JOB:
Go through the records below from the first line and print each one exactly, stopping after the line that contains "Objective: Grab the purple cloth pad". Do not print pictures or anything past that line.

Source data
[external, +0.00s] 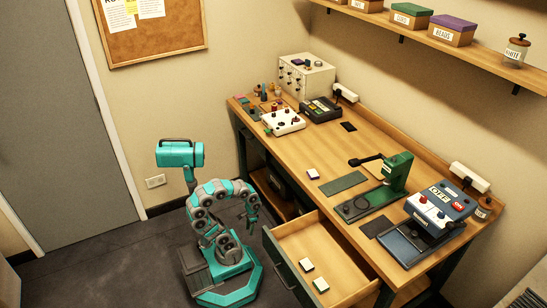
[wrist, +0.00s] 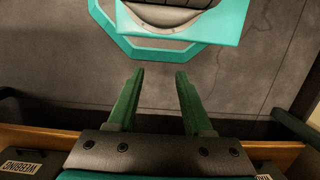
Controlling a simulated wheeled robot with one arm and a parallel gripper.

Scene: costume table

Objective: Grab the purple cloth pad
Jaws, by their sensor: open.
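A small pale block with a purplish tint (external: 313,173) lies on the workbench, left of the dark green mat; it may be the purple cloth pad, but it is too small to be sure. Two similar small white-and-dark blocks, a nearer one (external: 321,285) and a farther one (external: 307,265), lie in the open drawer (external: 290,238). My gripper (external: 252,217) hangs low beside the bench, left of the drawer and apart from all these blocks. In the wrist view its two green fingers (wrist: 159,76) are spread, with nothing between them and floor below. No pad shows in the wrist view.
The workbench (external: 285,150) carries a green press (external: 397,175), a blue-grey machine (external: 440,207), a dark green mat (external: 343,182), a white control box (external: 283,122) and a black device (external: 321,109). The open drawer juts out at the front.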

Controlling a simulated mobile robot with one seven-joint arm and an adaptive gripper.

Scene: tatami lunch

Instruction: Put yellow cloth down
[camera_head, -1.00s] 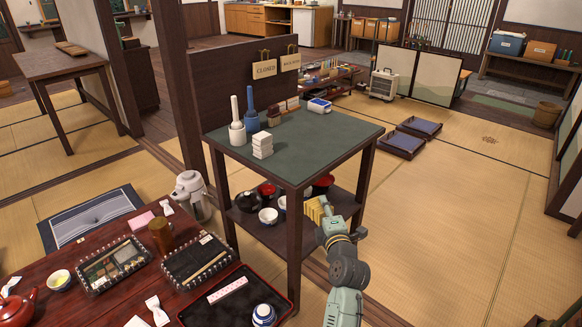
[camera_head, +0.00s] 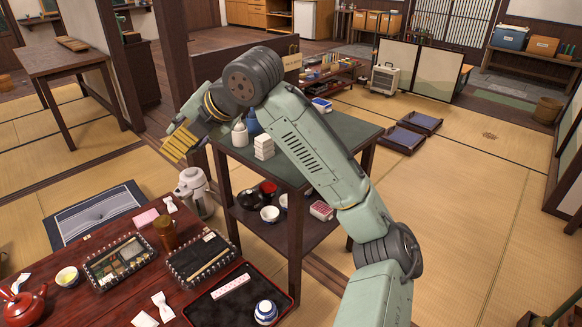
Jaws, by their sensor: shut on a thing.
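The yellow cloth (camera_head: 181,146) hangs folded and pleated from my gripper (camera_head: 190,130), at the upper left of the head view. My gripper is shut on it, and its fingertips are small and partly hidden by the cloth. The cloth is in the air, to the left of the green-topped stand (camera_head: 311,158) and beyond the red lacquer table (camera_head: 93,238). I cannot tell its exact height above the floor.
The stand's top holds a white bottle (camera_head: 239,134) and a white stack (camera_head: 264,147). Its lower shelf holds bowls (camera_head: 270,214) and a pink-topped box (camera_head: 321,210). An air pot (camera_head: 194,190) stands below the cloth. Trays (camera_head: 119,259) crowd the red table. Tatami at right is largely clear.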

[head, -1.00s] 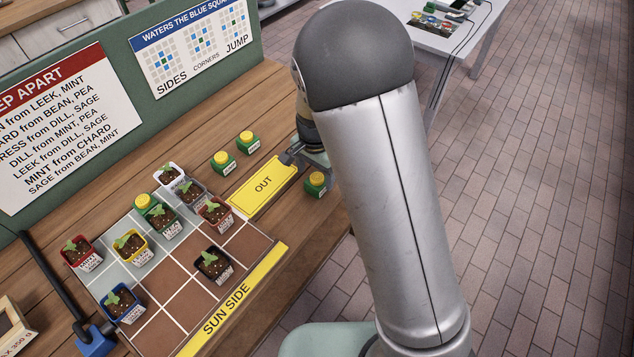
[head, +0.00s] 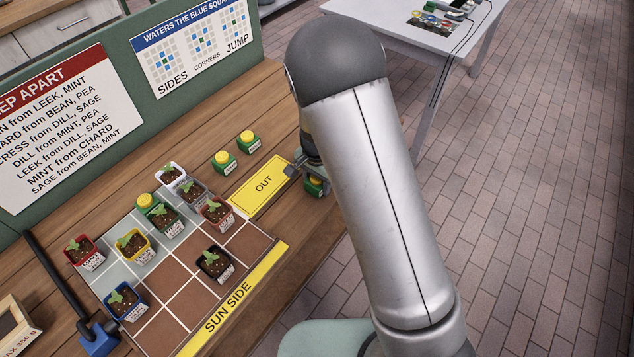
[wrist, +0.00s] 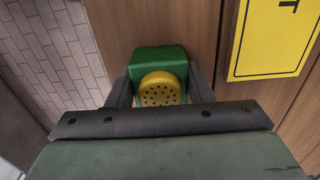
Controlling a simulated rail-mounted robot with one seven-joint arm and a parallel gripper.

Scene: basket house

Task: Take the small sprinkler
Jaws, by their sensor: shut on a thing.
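A small sprinkler with a green block body and a yellow perforated cap (wrist: 160,88) is between the two fingers of my gripper (wrist: 158,92) in the wrist view. The fingers touch its sides, so my gripper is shut on it. In the head view the same sprinkler (head: 315,187) is at the table's right edge, to the right of the yellow OUT mat (head: 262,186), partly covered by my gripper. Two like sprinklers (head: 224,162) (head: 248,142) stand behind the OUT mat. Another yellow-capped one (head: 146,202) stands among the pots on the grid.
The planting grid (head: 168,330) holds several small seedling pots, with the SUN SIDE strip (head: 232,288) along its front. A blue-headed tool (head: 98,340) lies at the left. A green board with signs (head: 65,125) stands behind. Bare wood lies around the OUT mat.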

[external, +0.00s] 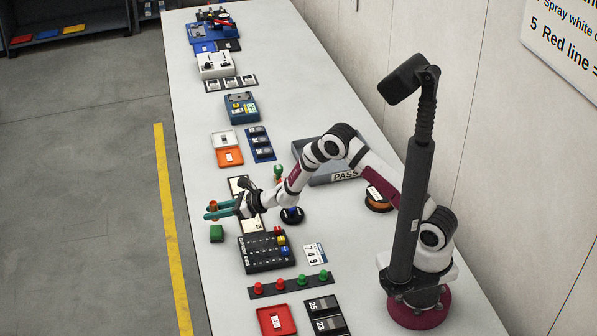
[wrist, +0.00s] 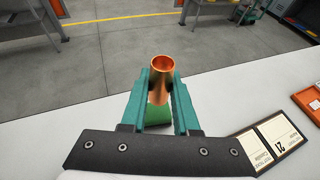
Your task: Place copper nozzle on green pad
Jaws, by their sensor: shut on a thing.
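The copper nozzle (wrist: 162,66) is held upright between the two teal fingers of my gripper (wrist: 162,88), which is shut on it. In the external view the nozzle (external: 213,205) shows as a small copper spot at the tips of my gripper (external: 220,210). In the wrist view the green pad (wrist: 157,116) shows below and behind the nozzle, between the fingers. The nozzle appears raised above the pad; I cannot tell the exact gap.
A black board (external: 265,252) with coloured pegs lies right of the pad. A label tray (wrist: 268,143) lies right of my gripper in the wrist view. A red tray (external: 276,321) and a grey PASS bin (external: 345,177) are farther off. The table's left edge is close to the pad.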

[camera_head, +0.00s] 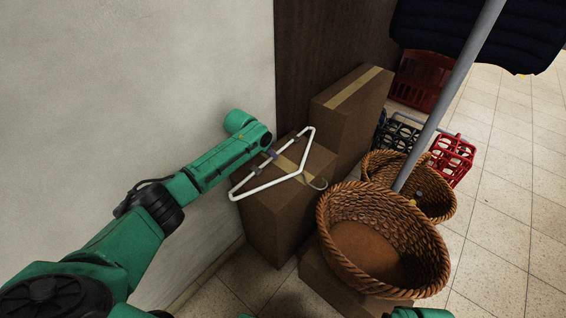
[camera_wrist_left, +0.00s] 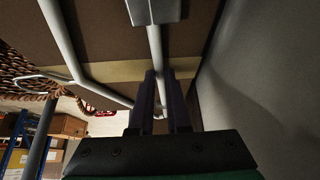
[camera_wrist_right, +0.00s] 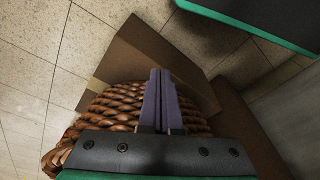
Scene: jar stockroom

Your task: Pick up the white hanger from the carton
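The white hanger (camera_head: 266,184) is over the top of the lower brown carton (camera_head: 275,221), its hook pointing right; I cannot tell whether it touches the carton all along. My left gripper (camera_head: 269,153) is at the hanger's long bar on the wall side. In the left wrist view the purple fingers (camera_wrist_left: 160,76) stand close on both sides of the white bar (camera_wrist_left: 155,48), with a grey clip (camera_wrist_left: 153,10) just beyond them. They look shut on it. My right gripper (camera_wrist_right: 162,75) is shut and empty above a basket; its fingers are out of the head view.
A taller carton (camera_head: 352,105) stands directly behind. Wicker baskets (camera_head: 340,215) sit at the right, with a grey pole (camera_head: 450,95) rising beside them. Red crates (camera_head: 452,160) are farther back. The wall (camera_head: 130,80) is close on the left. Tiled floor (camera_head: 515,220) is open at the right.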

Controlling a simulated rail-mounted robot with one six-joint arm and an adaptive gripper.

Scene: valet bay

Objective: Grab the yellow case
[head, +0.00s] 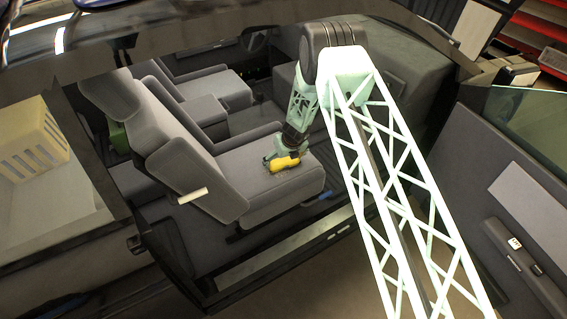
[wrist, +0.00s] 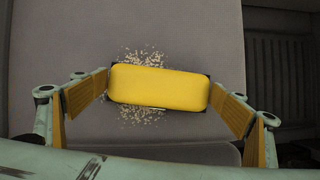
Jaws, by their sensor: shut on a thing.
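The yellow case (wrist: 160,87) is a rounded oblong lying crosswise in the wrist view, over the grey seat cushion. In the head view the yellow case (head: 284,163) shows at the end of my arm, over the front seat's cushion (head: 240,172). My gripper (wrist: 160,92) is shut on the yellow case, with one orange-padded finger at each of its short ends. My gripper (head: 280,158) is small in the head view. I cannot tell whether the case touches the cushion.
Pale crumbs (wrist: 143,57) lie on the cushion on both sides of the case. The seat backrest (head: 145,120) stands to the left. The open car door (head: 510,200) is at the right. The door sill (head: 285,250) runs below the seat. A yellow crate (head: 35,140) is at the far left.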

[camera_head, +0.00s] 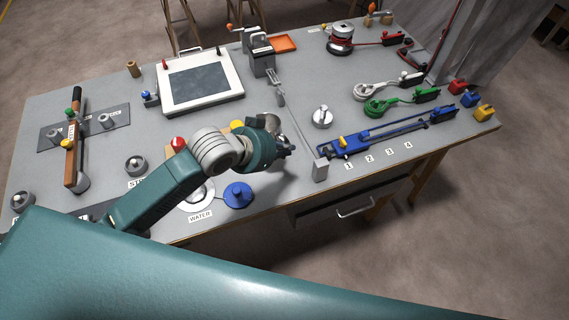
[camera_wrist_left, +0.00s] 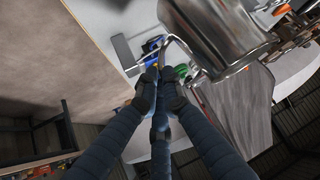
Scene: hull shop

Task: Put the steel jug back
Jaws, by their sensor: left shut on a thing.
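The steel jug (camera_wrist_left: 215,35) shows large and shiny in the left wrist view, at the upper right, with its curved handle reaching toward my fingers. My left gripper (camera_wrist_left: 158,88) is shut on the jug's handle. In the head view my left gripper (camera_head: 283,150) is over the front middle of the bench, and the jug is mostly hidden behind the gripper and wrist. I cannot tell how far the jug is above the bench. My right gripper is not in view.
On the bench (camera_head: 320,198), a white disc (camera_head: 197,196) lies by the WATER label (camera_head: 200,216), beside a blue round piece (camera_head: 238,195). A round metal piece (camera_head: 322,117) stands right of my gripper. A blue slide rail (camera_head: 380,136) lies farther right. A framed panel (camera_head: 200,82) lies behind.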

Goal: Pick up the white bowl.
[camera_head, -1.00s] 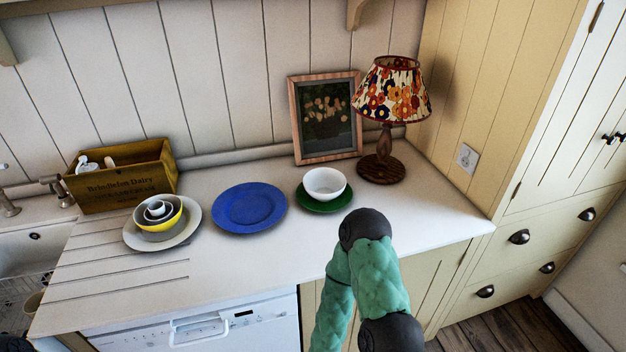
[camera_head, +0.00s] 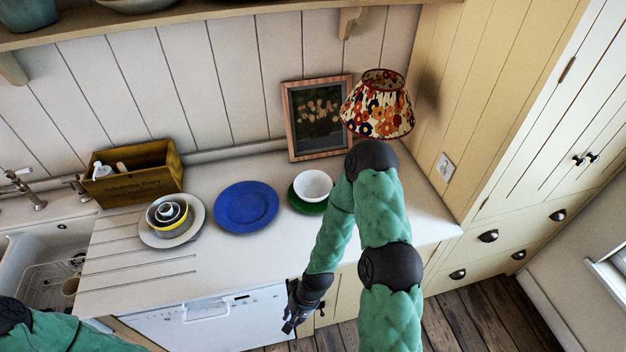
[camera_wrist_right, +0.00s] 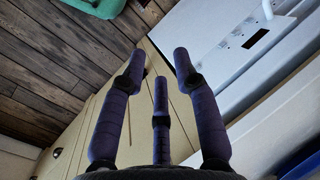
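The white bowl (camera_head: 313,185) sits upright on a green plate (camera_head: 298,203) on the white countertop, in the head view. My right forearm passes just right of it and hides part of the plate. My right gripper (camera_head: 291,326) hangs low in front of the counter, below the worktop edge, well apart from the bowl. In the right wrist view my right gripper (camera_wrist_right: 160,62) has its fingers spread and nothing between them. The bowl does not show there. My left arm enters at the lower left of the head view, and its gripper is out of sight.
A blue plate (camera_head: 246,207) lies left of the bowl. Farther left are stacked bowls (camera_head: 168,218) on a white plate and a wooden crate (camera_head: 132,181). A picture frame (camera_head: 318,118) and a lamp (camera_head: 378,108) stand behind. The counter front (camera_head: 256,265) is bare.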

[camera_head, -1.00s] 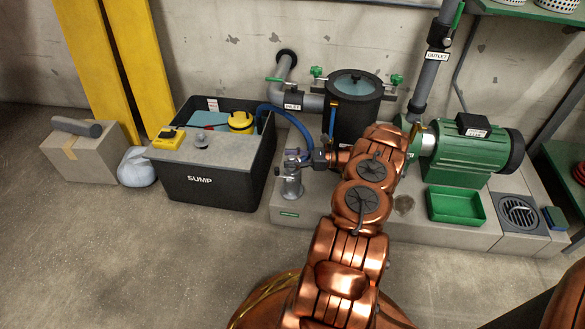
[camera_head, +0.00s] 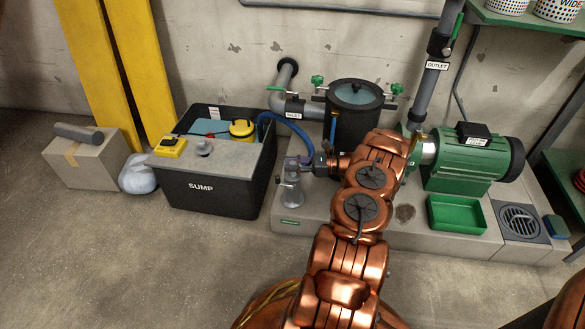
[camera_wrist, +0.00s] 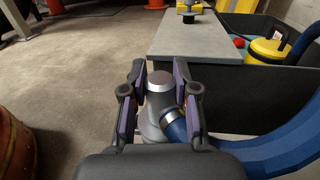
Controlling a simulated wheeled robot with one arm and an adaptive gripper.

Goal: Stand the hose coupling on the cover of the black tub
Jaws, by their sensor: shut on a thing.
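The hose coupling (camera_head: 291,194) is a silver, upright cylinder with a wider foot, at the left end of the concrete plinth. In the wrist view its round top (camera_wrist: 158,82) stands between my fingers, and a blue hose (camera_wrist: 255,148) joins its side. My gripper (camera_head: 296,164) is shut on it; the fingers (camera_wrist: 160,90) also show in the wrist view. I cannot tell whether its foot touches the plinth. The black tub (camera_head: 215,196), marked SUMP, stands to the left.
A yellow box (camera_head: 171,148) sits on the cover's left end. A yellow pump (camera_head: 242,130) is in the tub's open rear part. A black filter vessel (camera_head: 358,118), a green motor (camera_head: 468,160) and a green tray (camera_head: 457,213) are to the right. The cover's right part is clear.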

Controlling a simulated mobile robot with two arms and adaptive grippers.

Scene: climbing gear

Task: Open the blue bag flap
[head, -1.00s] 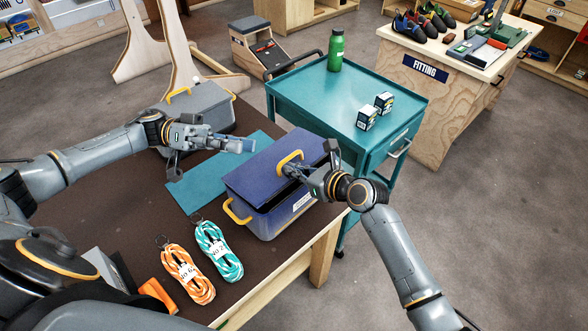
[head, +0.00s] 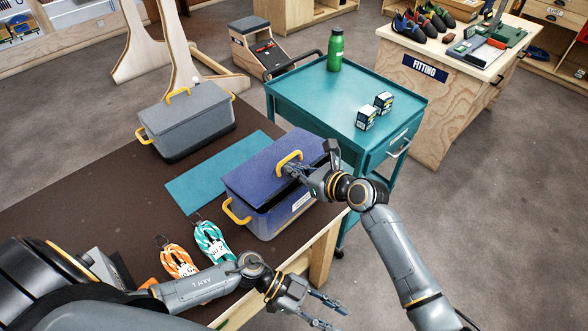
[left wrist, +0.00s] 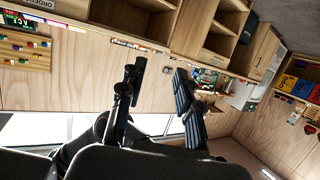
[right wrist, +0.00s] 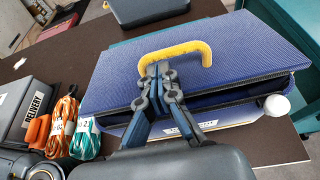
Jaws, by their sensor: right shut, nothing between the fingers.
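The blue bag (head: 275,218) stands on the brown table. Its flap (head: 255,170) lies over the top, with a yellow handle (head: 289,158) on it and a narrow dark gap under its near edge in the right wrist view. My right gripper (head: 290,169) is shut and empty, its fingertips at the flap beside the yellow handle; in the right wrist view the fingertips (right wrist: 160,72) overlap the handle's left end, and I cannot tell whether they touch. My left gripper (head: 330,312) is open and empty past the table's front edge; its fingers are spread in the left wrist view (left wrist: 155,85).
A grey bag (head: 185,120) stands behind on the table, with a teal mat (head: 205,182) between the bags. Rope coils (head: 213,243) lie at the front, partly hidden by my left arm. A teal cart (head: 300,95) with a green bottle (head: 336,50) stands behind right.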

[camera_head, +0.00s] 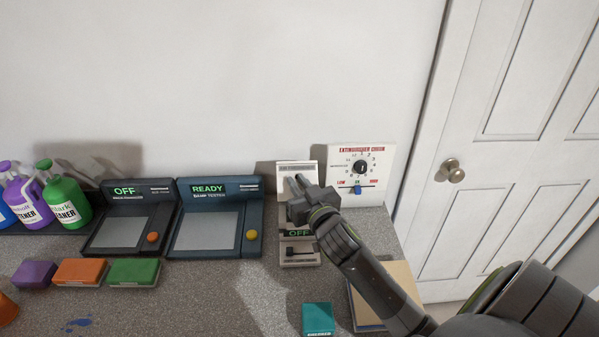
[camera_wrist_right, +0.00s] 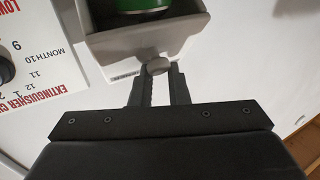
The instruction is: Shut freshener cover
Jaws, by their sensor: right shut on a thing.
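The air freshener (camera_head: 298,252) is a tall white unit on the counter against the wall, with a dark "OFF" display low on its front. My right gripper (camera_head: 297,184) is in front of its upper part and hides much of it. In the right wrist view, the fingers of my right gripper (camera_wrist_right: 158,80) are shut on a small round grey knob (camera_wrist_right: 157,66) at the edge of the white cover (camera_wrist_right: 170,45). Part of a green can (camera_wrist_right: 143,5) shows inside the open white housing. My left gripper is not in view.
An extinguisher check panel (camera_head: 376,160) stands just right of the freshener. The hand dryer-like tester marked "READY" (camera_head: 217,190) is on the left. A teal box (camera_head: 318,318) and a tan board (camera_head: 404,272) lie in front. A white door (camera_head: 510,140) is at right.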

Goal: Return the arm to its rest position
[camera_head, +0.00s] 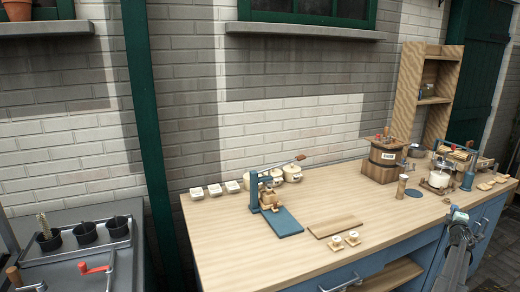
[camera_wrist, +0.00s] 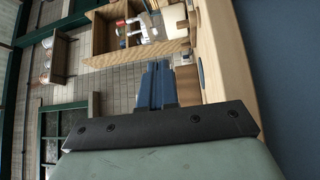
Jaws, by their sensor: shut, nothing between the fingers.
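My gripper (camera_wrist: 157,82) shows in the wrist view, its blue-grey fingers together beyond a dark bar, with nothing between them. The wrist view is turned on its side, and the fingers point toward a wooden shelf unit and the worktop. In the head view my arm (camera_head: 459,248) stands at the right front, overlapping the front edge of the wooden worktop (camera_head: 240,240). The fingertips are hard to make out there.
A wooden board (camera_head: 335,226) lies in the middle. A tall shelf (camera_head: 408,90) stands behind. The worktop's front left is clear.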

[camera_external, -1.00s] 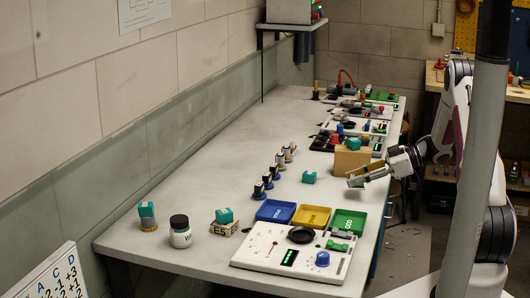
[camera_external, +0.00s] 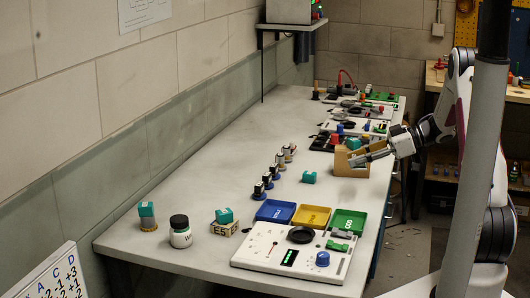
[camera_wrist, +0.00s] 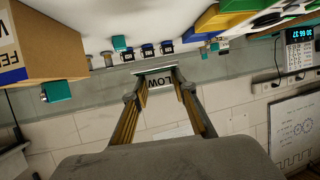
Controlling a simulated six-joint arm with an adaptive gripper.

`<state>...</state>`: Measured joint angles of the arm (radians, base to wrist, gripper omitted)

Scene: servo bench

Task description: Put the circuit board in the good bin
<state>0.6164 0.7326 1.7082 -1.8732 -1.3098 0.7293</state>
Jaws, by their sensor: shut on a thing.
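My gripper (camera_external: 358,158) is in front of the tan box at the right edge of the bench. In the wrist view its fingers (camera_wrist: 157,82) are closed on a thin pale piece (camera_wrist: 158,75) with dark upside-down lettering. I cannot tell for sure that this piece is the circuit board; it is too small to make out in the external view. The good bin appears to be the green tray (camera_external: 347,222), at the right end of three trays, with a pale label. The yellow tray (camera_external: 312,216) and blue tray (camera_external: 275,211) stand left of it.
The tan box (camera_external: 350,170) has a teal block (camera_external: 353,143) on it. A white panel (camera_external: 262,250) with a blue knob lies in front of the trays. Another teal block (camera_external: 309,177) and several small dark-based parts stand behind them. The bench's left middle is clear.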

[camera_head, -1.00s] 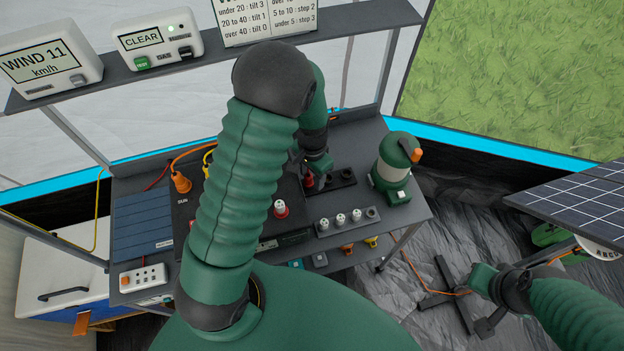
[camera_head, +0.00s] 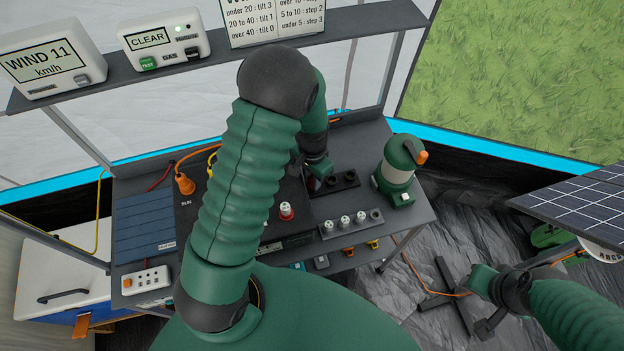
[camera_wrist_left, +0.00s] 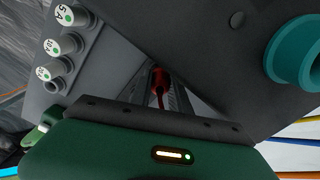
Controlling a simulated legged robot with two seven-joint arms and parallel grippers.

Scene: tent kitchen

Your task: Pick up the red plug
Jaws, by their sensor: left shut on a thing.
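The red plug (camera_wrist_left: 158,80) shows between the fingers of my left gripper (camera_wrist_left: 160,92) in the left wrist view, with a thin red lead below it. The gripper is shut on it. In the head view my left gripper (camera_head: 318,174) is over the bench at the left end of a black socket strip (camera_head: 347,180). Only a dark red bit of the plug shows there, and I cannot tell whether it is clear of the strip. My right gripper (camera_head: 482,300) is low at the right, away from the bench; its jaws are unclear.
A red-and-white knob (camera_head: 286,211) stands in front of my left gripper. A grey strip with several white plugs (camera_head: 344,222) is nearer the bench edge. An orange plug (camera_head: 185,184) lies left. A shelf (camera_head: 220,58) crosses above.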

EXERCISE ANSWER:
[external, +0.00s] 
[wrist, +0.00s] 
Controlling a simulated wheeled robot with one arm and a parallel gripper.

Scene: costume table

Objective: Grab the purple cloth pad

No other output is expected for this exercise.